Le 21 juillet 1969, Buzz Aldrin a été le deuxième homme à descendre du module lunaire, le premier à déployer la voile à vent solaire bernoise et a la planter dans le sol lunaire, avant même le drapeau américain. Le Solarwind Composition Experiment (SWC), planifié et évalué par Johannes Geiss et son équipe à l’institut de physique de l’Université de Berne, a été le premier moment fort de l’histoire de la recherche en astrophysique bernoise.
La recherche en astrophysique bernoise fait depuis lors partie de ce qui se fait de mieux au niveau mondial : l’Université de Berne participe régulièrement aux missions spatiales de grandes organisations spatiales comme l’ESA, la NASA, ROSCOSMOS ou la JAXA. Avec CHEOPS, l’Université de Berne se partage la responsabilité avec l’ESA pour toute la mission.

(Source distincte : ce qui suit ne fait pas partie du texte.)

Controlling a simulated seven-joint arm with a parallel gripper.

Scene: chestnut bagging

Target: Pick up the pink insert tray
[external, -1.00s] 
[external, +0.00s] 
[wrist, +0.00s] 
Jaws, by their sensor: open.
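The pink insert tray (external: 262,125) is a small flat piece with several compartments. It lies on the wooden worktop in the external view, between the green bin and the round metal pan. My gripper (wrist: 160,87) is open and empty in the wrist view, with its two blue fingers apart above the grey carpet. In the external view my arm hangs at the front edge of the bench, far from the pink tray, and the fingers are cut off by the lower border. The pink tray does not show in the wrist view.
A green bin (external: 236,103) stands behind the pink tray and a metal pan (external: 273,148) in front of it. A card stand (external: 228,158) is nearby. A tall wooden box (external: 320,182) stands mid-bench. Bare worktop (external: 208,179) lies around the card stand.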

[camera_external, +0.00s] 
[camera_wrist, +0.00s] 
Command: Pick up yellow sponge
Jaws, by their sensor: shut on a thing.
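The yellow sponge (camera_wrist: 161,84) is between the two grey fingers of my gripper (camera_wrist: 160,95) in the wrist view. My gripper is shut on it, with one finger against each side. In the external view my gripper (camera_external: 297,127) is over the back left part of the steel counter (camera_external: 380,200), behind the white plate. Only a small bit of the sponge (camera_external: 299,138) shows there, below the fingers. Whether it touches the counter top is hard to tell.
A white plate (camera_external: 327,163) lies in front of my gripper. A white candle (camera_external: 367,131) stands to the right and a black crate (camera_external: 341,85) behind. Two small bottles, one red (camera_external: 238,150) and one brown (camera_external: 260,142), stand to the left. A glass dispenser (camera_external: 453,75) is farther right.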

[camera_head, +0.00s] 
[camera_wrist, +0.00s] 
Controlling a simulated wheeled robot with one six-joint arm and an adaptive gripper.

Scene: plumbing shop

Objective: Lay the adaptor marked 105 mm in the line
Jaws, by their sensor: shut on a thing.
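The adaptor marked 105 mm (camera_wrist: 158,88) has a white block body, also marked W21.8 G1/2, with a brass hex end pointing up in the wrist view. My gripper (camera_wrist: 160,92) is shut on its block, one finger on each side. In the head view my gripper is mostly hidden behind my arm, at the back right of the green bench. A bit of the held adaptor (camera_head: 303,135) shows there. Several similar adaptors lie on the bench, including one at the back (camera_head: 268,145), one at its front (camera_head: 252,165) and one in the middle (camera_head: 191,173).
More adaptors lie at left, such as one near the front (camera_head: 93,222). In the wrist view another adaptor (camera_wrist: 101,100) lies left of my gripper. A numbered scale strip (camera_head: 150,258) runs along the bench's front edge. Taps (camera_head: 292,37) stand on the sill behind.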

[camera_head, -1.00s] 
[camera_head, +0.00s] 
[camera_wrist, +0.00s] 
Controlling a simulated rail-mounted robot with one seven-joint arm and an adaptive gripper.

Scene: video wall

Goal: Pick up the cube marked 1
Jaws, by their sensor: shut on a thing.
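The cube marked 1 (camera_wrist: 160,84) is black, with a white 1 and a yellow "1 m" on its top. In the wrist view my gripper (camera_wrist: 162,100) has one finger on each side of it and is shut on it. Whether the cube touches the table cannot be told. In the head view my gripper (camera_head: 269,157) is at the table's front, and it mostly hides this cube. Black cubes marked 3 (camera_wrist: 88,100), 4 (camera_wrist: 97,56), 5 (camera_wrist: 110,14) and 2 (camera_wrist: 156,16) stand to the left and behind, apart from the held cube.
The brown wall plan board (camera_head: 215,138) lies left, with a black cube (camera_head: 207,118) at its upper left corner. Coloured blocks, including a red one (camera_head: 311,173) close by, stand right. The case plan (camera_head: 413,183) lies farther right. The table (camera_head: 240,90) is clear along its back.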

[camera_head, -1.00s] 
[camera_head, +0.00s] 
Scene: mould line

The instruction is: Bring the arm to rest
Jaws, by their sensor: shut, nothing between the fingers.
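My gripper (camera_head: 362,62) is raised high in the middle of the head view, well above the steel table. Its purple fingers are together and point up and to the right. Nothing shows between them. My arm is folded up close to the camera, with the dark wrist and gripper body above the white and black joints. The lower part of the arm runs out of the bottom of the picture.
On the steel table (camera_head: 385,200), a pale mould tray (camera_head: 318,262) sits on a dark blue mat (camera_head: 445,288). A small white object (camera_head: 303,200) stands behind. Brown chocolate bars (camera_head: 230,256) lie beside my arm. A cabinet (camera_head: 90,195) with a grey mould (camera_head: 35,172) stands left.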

En outre, les scientifiques bernois font partie de l’élite mondiale en ce qui concerne les modélisations et les simulations sur la naissance et au développement des planètes.
Le travail fructueux du département de recherche en astrophysique et planétologie (RAP) de l’Institut de physique de l’Université de Berne a été consolidé par la fondation d’un centre de compétences universitaire, le Center for Space and Habitability (CSH) . Le Fonds national suisse a en outre accordé à l’Université de Berne le financement du pôle de recherche national (PRN) PlanetS , qu’elle dirige avec l’Université de Genève.